--- Start of Dataset content ---
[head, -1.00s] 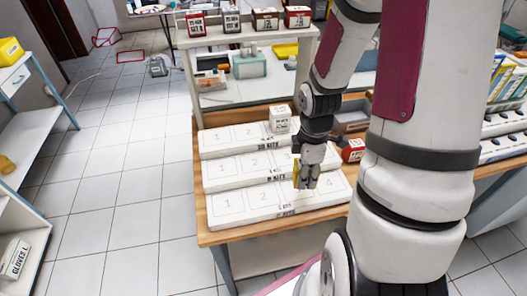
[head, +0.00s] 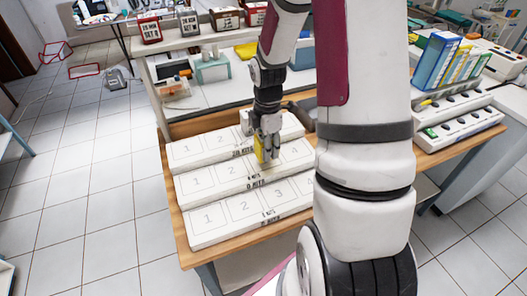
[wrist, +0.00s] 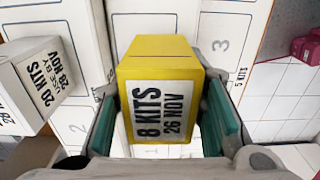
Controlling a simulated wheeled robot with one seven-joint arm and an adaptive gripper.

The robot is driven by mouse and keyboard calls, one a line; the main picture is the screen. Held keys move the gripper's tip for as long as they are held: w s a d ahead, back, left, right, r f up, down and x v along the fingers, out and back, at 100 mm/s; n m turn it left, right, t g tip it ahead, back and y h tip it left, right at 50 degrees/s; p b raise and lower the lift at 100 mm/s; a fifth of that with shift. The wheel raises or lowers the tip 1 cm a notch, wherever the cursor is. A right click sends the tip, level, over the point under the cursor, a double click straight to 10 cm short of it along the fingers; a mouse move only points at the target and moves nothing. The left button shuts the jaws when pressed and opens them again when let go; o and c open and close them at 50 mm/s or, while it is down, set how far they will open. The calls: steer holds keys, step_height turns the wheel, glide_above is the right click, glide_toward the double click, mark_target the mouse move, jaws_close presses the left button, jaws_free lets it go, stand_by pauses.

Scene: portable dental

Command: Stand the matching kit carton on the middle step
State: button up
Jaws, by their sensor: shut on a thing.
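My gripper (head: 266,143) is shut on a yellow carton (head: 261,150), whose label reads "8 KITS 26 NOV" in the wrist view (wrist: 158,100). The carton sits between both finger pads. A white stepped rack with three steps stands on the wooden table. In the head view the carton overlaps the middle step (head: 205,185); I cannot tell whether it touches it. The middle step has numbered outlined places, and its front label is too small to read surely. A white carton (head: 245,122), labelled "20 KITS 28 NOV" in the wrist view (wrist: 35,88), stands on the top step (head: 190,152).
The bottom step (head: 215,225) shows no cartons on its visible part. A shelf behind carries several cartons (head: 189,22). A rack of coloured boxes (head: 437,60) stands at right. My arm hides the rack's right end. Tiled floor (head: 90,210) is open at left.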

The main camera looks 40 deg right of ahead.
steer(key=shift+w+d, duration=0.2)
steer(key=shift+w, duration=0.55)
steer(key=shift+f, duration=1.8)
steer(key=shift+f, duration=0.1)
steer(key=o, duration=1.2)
--- End of Dataset content ---
• **Work to do**
Output the material word for word, omitting its pictures.

• **Finished task**
[head, -1.00s] 
[head, +0.00s] 
[wrist, +0.00s] 
Controlling a simulated wheeled robot with one seven-joint arm and an adaptive gripper.

The robot is driven by mouse and keyboard calls, one a line; the main picture is the screen. Held keys move the gripper's tip for as long as they are held: w s a d ahead, back, left, right, r f up, down and x v along the fingers, out and back, at 100 mm/s; n m turn it left, right, t g tip it ahead, back and y h tip it left, right at 50 degrees/s; p b raise and lower the lift at 100 mm/s; a fifth of that with shift. The wheel raises or lowers the tip 1 cm a notch, wherever the cursor is. A right click sends the tip, level, over the point under the cursor, a double click straight to 10 cm short of it along the fingers; a mouse move only points at the target and moves nothing. The left button shuts the jaws when pressed and opens them again when let go; o and c open and close them at 50 mm/s or, while it is down, set how far they will open. The calls: steer holds keys, step_height turns the wheel, glide_above is the right click, glide_toward the double click, mark_target the mouse move, jaws_close presses the left button, jaws_free lets it go, stand_by pauses.

Scene: portable dental

Command: Stand the matching kit carton on the middle step
State: button up
Jaws, by their sensor: shut on a thing.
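My gripper (head: 266,143) is shut on a yellow carton (head: 261,150), whose label reads "8 KITS 26 NOV" in the wrist view (wrist: 158,100). The carton sits between both finger pads. A white stepped rack with three steps stands on the wooden table. In the head view the carton overlaps the middle step (head: 205,185); I cannot tell whether it touches it. The middle step has numbered outlined places, and its front label is too small to read surely. A white carton (head: 245,122), labelled "20 KITS 28 NOV" in the wrist view (wrist: 35,88), stands on the top step (head: 190,152).
The bottom step (head: 215,225) shows no cartons on its visible part. A shelf behind carries several cartons (head: 189,22). A rack of coloured boxes (head: 437,60) stands at right. My arm hides the rack's right end. Tiled floor (head: 90,210) is open at left.

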The main camera looks 40 deg right of ahead.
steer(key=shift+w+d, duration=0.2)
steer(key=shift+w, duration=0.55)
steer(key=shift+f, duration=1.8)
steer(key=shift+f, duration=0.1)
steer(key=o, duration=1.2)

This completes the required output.